Monday, May. 30, 1955

Report Card

P: President Wilson Elkins of the University of Maryland had some good news for his board of regents. After less than nine months in office, he has eliminated so many of the abuses cited by the Middle States Association of Colleges and Secondary Schools (TIME, Jan. 31) that the association has reaffirmed the university's accreditation without reservation.

P: Testifying before a Senate Appropriations subcommittee, Emily Davie, editor of the star-spangled documentary history of the U.S., Profile of America, revealed the latest splurge of Washington nonsense.
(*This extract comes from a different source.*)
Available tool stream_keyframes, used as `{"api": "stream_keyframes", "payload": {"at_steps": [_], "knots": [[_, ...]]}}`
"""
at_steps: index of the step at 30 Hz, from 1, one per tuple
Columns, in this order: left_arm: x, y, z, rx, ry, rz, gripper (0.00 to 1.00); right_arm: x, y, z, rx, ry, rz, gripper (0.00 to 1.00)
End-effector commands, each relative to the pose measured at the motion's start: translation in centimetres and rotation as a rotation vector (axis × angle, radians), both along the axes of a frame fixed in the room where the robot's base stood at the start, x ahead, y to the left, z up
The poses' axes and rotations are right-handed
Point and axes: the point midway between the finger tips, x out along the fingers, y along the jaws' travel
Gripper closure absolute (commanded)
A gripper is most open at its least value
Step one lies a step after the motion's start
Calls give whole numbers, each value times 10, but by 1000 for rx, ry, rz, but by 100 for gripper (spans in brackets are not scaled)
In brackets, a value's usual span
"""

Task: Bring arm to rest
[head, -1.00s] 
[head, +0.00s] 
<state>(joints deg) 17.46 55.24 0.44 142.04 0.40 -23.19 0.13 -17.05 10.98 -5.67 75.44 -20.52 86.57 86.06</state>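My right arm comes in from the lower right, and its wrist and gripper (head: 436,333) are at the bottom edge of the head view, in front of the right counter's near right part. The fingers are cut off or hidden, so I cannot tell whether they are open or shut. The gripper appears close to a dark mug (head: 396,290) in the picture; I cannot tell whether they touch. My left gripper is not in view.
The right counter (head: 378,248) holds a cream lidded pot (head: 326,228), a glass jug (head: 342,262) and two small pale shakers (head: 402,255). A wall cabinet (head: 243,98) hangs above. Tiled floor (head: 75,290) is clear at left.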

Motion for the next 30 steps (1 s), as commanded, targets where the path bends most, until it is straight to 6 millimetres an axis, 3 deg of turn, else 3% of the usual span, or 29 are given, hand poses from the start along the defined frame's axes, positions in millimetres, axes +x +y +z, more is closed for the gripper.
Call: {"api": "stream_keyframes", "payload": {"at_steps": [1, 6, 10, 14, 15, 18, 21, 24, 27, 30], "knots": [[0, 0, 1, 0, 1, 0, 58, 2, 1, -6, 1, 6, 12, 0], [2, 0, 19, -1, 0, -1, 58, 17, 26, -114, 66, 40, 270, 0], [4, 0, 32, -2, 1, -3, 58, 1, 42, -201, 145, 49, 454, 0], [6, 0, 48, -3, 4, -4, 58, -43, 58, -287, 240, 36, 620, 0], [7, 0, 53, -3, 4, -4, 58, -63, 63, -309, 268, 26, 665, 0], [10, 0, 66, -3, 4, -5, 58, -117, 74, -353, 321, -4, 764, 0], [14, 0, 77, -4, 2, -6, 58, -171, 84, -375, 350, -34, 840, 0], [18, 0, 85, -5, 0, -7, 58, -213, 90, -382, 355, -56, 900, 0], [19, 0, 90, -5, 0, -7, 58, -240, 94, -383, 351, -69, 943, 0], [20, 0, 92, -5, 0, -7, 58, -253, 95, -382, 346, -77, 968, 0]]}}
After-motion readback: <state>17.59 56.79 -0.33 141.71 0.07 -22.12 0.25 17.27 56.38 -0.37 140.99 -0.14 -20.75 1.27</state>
Though the U.S. Information Agency reported that the book has been the most popular U.S. history it has ever distributed abroad, a House Appropriations subcommittee headed by John f. Rooney (Dem.) of Brooklyn refused to allow 300,000 more copies to be sent overseas. The type of objection Author Davie was able to uncover: 1) a photograph entitled "A little red schoolhouse, built 1750," which the subcommittee insisted would give the Russians the idea that one-room schoolhouses dominate the U.S. in 1955; 2) a quotation from Thoreau which, the subcommittee thought, would give Europeans the idea that Americans "lead lives of quiet desperation," and 3) a photograph of a Vermont schoolteacher, because a friend of one committeeman had seen a Russian book with a better-looking teacher. Said Author Davie: "I didn't think I had to show schoolteachers looking like Rockettes."